1.19.4 Behind the Lyceum is a tomb [mnēma] of Nisos, who was killed while king of Megara by Minos, and he [= his body] was conveyed [komizein] by the Athenians to this place, and he was buried here. About this Nisos the word [logos] is that his hair was purple [porphurai], and that it had-to-happen [khrē-] that he would die if it was cut off. When the Cretans attacked the land [of Megara], they captured by assault the other cities of the region of Megara, but Nisaia, where Nisos had taken refuge, they besieged.
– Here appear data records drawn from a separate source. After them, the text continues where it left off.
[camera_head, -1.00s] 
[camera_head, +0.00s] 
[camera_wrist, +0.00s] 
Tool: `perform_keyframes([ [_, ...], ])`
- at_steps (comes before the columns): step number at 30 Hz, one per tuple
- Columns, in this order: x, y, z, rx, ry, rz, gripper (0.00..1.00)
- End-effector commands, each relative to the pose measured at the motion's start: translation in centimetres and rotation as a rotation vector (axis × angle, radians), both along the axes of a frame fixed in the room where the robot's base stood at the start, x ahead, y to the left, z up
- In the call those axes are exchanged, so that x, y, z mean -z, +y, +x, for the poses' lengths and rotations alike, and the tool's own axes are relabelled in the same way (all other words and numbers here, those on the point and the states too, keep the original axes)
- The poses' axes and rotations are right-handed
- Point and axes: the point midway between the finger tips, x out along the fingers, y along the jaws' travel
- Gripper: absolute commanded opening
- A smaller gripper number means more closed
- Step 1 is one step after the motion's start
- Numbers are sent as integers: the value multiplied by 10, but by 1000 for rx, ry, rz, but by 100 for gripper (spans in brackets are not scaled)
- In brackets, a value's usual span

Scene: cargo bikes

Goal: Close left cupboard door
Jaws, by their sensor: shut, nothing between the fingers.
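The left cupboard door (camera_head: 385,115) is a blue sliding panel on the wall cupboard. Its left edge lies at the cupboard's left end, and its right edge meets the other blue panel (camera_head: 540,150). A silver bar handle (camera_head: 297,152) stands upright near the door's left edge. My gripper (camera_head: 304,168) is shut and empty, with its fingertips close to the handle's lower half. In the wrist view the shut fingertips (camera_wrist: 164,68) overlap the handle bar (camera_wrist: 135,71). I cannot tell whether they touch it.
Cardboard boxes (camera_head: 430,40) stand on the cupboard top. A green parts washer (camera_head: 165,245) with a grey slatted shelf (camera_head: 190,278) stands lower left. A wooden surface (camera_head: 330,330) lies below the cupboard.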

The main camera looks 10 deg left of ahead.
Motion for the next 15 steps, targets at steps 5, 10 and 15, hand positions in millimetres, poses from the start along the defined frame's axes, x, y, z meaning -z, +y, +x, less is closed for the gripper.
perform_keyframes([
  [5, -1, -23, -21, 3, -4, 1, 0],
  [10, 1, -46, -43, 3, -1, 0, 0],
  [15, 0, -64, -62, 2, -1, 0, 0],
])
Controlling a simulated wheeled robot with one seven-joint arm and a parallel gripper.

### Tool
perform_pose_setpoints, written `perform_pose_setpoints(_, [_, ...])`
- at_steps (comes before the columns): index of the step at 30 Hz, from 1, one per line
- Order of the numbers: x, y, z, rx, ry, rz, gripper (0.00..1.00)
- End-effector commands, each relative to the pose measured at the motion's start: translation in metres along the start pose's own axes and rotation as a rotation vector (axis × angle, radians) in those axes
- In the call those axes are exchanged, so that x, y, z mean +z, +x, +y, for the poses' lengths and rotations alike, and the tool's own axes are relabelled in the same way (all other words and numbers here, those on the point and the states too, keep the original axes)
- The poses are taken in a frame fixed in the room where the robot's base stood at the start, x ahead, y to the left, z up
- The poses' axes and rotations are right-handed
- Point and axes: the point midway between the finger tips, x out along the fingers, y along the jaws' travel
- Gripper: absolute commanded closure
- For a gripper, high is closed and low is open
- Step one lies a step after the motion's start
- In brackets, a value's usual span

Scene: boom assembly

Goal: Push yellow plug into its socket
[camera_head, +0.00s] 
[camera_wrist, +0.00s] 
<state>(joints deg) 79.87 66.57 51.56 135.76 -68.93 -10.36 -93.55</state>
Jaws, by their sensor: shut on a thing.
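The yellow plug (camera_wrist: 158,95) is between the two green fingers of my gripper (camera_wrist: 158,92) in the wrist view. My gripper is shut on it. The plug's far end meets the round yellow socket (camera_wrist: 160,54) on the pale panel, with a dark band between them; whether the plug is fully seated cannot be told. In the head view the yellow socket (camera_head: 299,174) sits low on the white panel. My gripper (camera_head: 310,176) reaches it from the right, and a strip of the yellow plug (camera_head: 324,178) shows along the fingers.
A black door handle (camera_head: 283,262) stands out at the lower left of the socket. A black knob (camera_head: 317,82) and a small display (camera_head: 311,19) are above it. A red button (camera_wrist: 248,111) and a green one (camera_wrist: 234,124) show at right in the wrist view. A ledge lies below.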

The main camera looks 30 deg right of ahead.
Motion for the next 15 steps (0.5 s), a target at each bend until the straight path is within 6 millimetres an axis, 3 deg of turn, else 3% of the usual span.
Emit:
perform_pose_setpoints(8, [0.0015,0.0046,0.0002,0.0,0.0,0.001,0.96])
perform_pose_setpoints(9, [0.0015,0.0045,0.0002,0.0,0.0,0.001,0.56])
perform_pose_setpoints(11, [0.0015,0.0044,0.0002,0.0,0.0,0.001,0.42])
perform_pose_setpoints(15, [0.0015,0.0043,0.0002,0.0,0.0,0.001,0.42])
It is said that it was here that the daughter of Nisos, conceiving a passion for [erasthēnai] Minos, cut off her father’s hair.

1.19.5 Anyway, they say that it happened this way. As for the rivers that flow through the land of the Athenians, they are the Ilissos and its tributary the Eridanos, the name of which is the same as that of the Celtic river. This Ilissos is the river by which Oreithyia was playfully-dancing [paizein] when, as they say, she was abducted [harpazesthai] by the North Wind [Boreas]. With Oreithyia he [= Boreas] lived [sun-oikeîn], and because of the tie-as-in-laws [kēdos] between him and the Athenians he helped them by destroying most of the barbarians’ warships [triēreis]. The Athenians concede that the Ilissos is sacred to other deities [theoi] as well, and on its banks is an altar [bōmos] of the Muses of Ilissos. The place too is pointed out [deiknusthai] where the Peloponnesians killed Kodros, son of Melanthos and king of Athens.

1.19.6 Across the Ilissos is a place [khōríon] called Agrai and a temple [nāos] of Artemis Agroterā. They say that Artemis first hunted here when she came from Delos, and for this reason the statue [agalma] holds a bow [toxon]. A marvel [thauma] to the eyes, though not so conducive [epagōgon] to hear of, is a race-course [stadion] of white marble, the size of which can best be estimated from the fact that beginning in a crescent on the heights above the Ilissos it descends in two straight lines to the river banks. This was built by Herodes, an Athenian, and the greater part of the Pentelic quarry was used up in its construction.

2022-12-13T05:40:37

On mnēma as ‘tomb’, see the relevant note at Pausanias 1.22.1.